_EXERCISE DESCRIPTION_
Identify, in the records below, every line where the string "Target" appears, and copy each such line.

━━━ ENTRIES ━━━

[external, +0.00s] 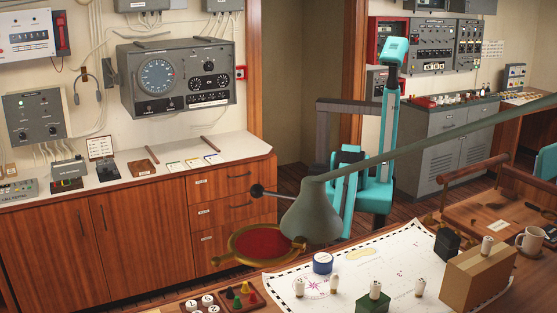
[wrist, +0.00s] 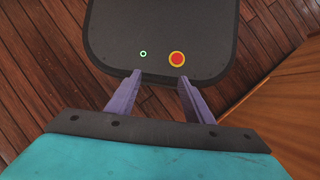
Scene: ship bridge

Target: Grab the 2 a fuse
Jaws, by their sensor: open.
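Several small white fuse-like pieces stand on the chart table: one at the left (external: 299,287), one beside it (external: 334,285), one on a green block (external: 376,290), one to its right (external: 419,287) and one on a wooden box (external: 487,246). Their ratings are too small to read, so I cannot tell which is the 2 A fuse. My gripper (wrist: 158,76) is open and empty, its two purple fingers apart over a dark panel of my own base. No fuse shows in the wrist view. In the external view my teal arm stands behind the chart table, away from these pieces.
A desk lamp (external: 312,212) hangs over the chart (external: 400,260), in front of my base. A blue round tin (external: 322,263), a black box (external: 447,243) and a mug (external: 531,240) stand on the table. Wooden cabinets (external: 140,225) line the left wall. Wooden floor surrounds my base.

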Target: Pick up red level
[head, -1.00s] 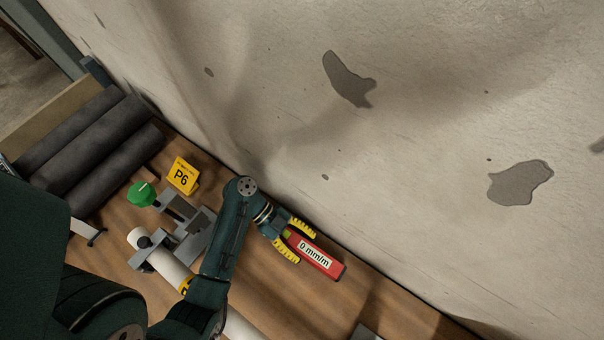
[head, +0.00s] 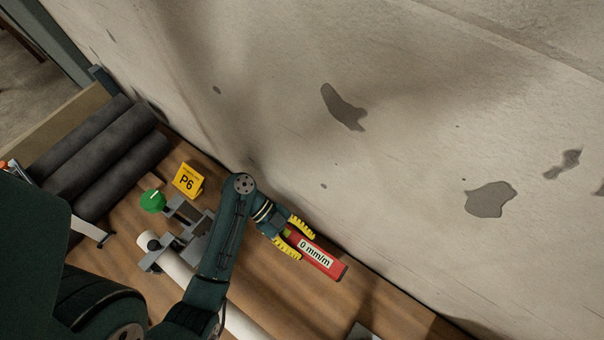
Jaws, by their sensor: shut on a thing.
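The red level (head: 332,267) is a red bar with a white label reading "0 mm/m" and a dark end cap. It is near the wall at the back of the wooden bench, in the lower middle of the head view. My gripper (head: 293,238) has yellow fingers on both sides of the level's left end and is shut on it. A small yellow-green patch shows on the level between the fingers. I cannot tell whether the level touches the bench or is just above it.
A yellow P6 marker (head: 187,181) and a clamp with a green knob (head: 152,201) stand left of my arm. A white pipe (head: 178,267) runs below the arm. Dark rolls (head: 97,157) lie at the far left. The wall (head: 420,160) rises close behind the level.

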━━━

_RESPONSE_
Target: Grab the 2 a fuse
Target: Pick up red level

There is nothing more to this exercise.